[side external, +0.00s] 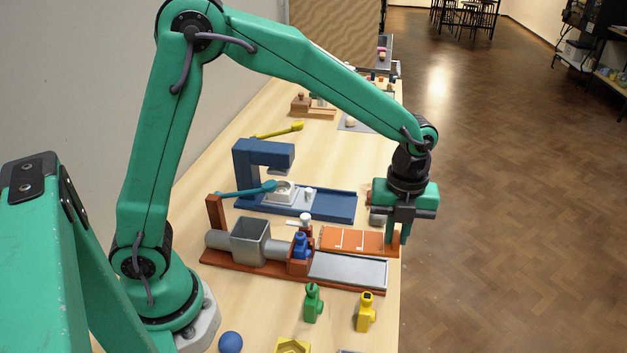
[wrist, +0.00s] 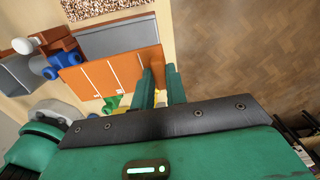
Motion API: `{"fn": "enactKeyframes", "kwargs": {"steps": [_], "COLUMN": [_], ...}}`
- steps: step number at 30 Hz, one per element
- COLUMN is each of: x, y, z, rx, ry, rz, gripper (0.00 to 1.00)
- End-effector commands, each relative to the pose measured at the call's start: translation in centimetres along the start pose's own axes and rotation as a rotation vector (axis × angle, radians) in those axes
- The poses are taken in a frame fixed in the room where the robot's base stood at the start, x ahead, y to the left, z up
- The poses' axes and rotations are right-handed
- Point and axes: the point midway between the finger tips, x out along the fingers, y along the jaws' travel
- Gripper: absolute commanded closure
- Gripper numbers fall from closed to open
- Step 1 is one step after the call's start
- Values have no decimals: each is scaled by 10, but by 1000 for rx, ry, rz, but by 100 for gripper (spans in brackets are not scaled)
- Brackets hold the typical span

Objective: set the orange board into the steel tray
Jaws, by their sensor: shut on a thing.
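The orange board (side external: 350,240), a flat slab with thin white lines across it, lies just behind the steel tray in the side external view. It also shows in the wrist view (wrist: 105,76). The steel tray (side external: 348,271) is a shallow grey tray on the right part of a rust-red base, and it shows in the wrist view (wrist: 118,41) too. My gripper (side external: 398,238) points down and is shut on the board's right end; its fingers (wrist: 160,75) hide that part. I cannot tell whether the board touches the table.
A grey hopper machine (side external: 249,241) and a blue-topped piece (side external: 300,247) stand left of the tray. A blue press (side external: 320,204) stands behind. Green (side external: 313,303) and yellow (side external: 366,312) bottles and a blue ball (side external: 231,342) are in front. The table edge is close on the right.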

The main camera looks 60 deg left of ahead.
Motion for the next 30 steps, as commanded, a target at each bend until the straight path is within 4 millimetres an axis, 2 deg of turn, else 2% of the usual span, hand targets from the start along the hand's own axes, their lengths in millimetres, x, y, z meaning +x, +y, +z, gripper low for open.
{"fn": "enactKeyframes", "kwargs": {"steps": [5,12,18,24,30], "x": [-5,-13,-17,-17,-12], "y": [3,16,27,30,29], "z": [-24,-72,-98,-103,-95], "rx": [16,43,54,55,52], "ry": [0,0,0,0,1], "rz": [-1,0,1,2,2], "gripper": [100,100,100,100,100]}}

* The request *
Quote the material in full and exactly; do not carry over its pictures.

* Reply *
[side external, +0.00s] 
[wrist, +0.00s] 
Motion API: `{"fn": "enactKeyframes", "kwargs": {"steps": [_], "COLUMN": [_], ...}}`
- steps: step number at 30 Hz, one per element
- COLUMN is each of: x, y, z, rx, ry, rz, gripper (0.00 to 1.00)
- End-effector commands, each relative to the pose measured at the call's start: translation in centimetres along the start pose's own axes and rotation as a rotation vector (axis × angle, radians) in those axes
- The poses are taken in a frame fixed in the room where the robot's base stood at the start, x ahead, y to the left, z up
- The poses' axes and rotations are right-handed
- Point and axes: the point midway between the finger tips, x out along the fingers, y along the jaws' travel
- Gripper: absolute commanded closure
- Gripper numbers fall from closed to open
- Step 1 is one step after the call's start
- Values have no decimals: each is scaled by 10, but by 1000 for rx, ry, rz, but by 100 for gripper (spans in brackets are not scaled)
- Brackets hold the typical span

Objective: set the orange board into the steel tray
Jaws, by their sensor: shut on a thing.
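The orange board (side external: 350,240), a flat slab with thin white lines across it, lies just behind the steel tray in the side external view. It also shows in the wrist view (wrist: 105,76). The steel tray (side external: 348,271) is a shallow grey tray on the right part of a rust-red base, and it shows in the wrist view (wrist: 118,41) too. My gripper (side external: 398,238) points down and is shut on the board's right end; its fingers (wrist: 160,75) hide that part. I cannot tell whether the board touches the table.
A grey hopper machine (side external: 249,241) and a blue-topped piece (side external: 300,247) stand left of the tray. A blue press (side external: 320,204) stands behind. Green (side external: 313,303) and yellow (side external: 366,312) bottles and a blue ball (side external: 231,342) are in front. The table edge is close on the right.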

The main camera looks 60 deg left of ahead.
Motion for the next 30 steps, as commanded, a target at each bend until the straight path is within 4 millimetres an axis, 2 deg of turn, else 2% of the usual span, hand targets from the start along the hand's own axes, their lengths in millimetres, x, y, z meaning +x, +y, +z, gripper low for open.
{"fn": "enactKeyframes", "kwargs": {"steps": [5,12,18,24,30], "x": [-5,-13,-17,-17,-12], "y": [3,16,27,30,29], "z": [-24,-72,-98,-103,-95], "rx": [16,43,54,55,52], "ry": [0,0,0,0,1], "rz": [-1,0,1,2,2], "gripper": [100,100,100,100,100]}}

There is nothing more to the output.